Motivate Your Meeting Staff

While managers believe that money is a top motivator, it really doesn't encourage employees to put forth their best efforts. Research tells us that pay will achieve two objectives: It will insure that employees will come to work and stay with your company. That is certainly a desirable outcome, but cash will not inspire the achievement of peak performance.

To get that, stick to the following rules:

1. Forget money and focus on stimulating internal motivation. That comes from giving employees something to be passionate about and building a positive working environment for your staff.

2. Tie rewards to performance, and be clear on precisely what behaviors you want to reward. If you want high performance, then your high performers should be rewarded differently from your low performers. If you value teamwork, then you must reward team players.

3. Personalize rewards to your staff members' individual preferences.
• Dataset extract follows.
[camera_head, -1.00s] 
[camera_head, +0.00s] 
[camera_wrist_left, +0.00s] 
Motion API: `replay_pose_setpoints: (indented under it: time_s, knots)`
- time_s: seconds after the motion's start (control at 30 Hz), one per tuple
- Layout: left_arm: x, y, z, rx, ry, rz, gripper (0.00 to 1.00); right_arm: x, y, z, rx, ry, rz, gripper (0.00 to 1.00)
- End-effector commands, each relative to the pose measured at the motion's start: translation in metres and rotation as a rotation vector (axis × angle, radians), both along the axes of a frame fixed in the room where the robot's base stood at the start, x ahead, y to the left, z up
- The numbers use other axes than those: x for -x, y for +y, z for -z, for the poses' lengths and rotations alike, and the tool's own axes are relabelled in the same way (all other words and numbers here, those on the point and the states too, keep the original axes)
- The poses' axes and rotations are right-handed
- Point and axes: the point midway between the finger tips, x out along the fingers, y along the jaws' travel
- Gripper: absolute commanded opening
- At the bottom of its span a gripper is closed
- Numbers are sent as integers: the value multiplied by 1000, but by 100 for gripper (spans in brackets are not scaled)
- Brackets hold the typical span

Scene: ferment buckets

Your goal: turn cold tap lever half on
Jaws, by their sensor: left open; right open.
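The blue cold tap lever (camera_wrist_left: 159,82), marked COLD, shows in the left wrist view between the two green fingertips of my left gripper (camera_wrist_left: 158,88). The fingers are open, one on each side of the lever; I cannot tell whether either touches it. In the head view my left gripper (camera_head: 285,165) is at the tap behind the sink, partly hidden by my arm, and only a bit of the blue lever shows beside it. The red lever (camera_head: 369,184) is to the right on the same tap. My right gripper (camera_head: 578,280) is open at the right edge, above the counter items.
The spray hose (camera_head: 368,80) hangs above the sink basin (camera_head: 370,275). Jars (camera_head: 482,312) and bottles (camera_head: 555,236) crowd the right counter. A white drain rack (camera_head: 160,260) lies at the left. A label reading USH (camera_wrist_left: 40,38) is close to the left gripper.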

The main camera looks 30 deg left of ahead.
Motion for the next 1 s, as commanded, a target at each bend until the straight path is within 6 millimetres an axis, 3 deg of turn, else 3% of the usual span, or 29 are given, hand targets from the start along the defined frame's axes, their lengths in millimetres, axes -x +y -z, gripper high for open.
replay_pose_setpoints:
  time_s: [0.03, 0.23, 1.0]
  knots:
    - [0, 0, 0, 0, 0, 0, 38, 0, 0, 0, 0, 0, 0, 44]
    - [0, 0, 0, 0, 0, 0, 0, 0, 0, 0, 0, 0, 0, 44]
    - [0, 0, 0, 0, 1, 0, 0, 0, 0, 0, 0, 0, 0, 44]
Every employee has different needs and it's important to know what motivates them.

4. Make rewards a public event. Whenever possible recognize the team members in front of their colleagues. In fact, here are two practices you should always adhere to: Punish in private, and reward in public.

5. Reward your staff in a timely manner. A reward loses its impact if it occurs long after the recipient has achieved peak performance.

6. Be very clear about what is being rewarded or recognized. That level of specificity allows other team members to emulate the right behavior and increases the probability that similar actions will be repeated.

7. Get extra mileage out of your rewards and recognitions by becoming a storyteller. Telling stories about how "Sue" went the extra mile to ensure that the attendee's airport transfers were executed smoothly helps other staff members to internalize what is important.

8. Once a reward is received it becomes an expectation, so introduce lots of variety to keep the practice from turning stale.

9. Get employees involved. This rule saves you lots of time and increases your leadership effectiveness dramatically. Get in the habit of always pushing decisions down to the lowest level, especially when you are about to make a decision that directly impacts on employees' welfare.

10. Spread the wealth. Two common dilemmas staff leaders face is that those who do not receive a reward get jealous, or the same people get recognized all the time and the others give up. Your goal should be to reward as many of your staff members as possible. This will increase the likelihood that everyone will continue to strive for peak performance.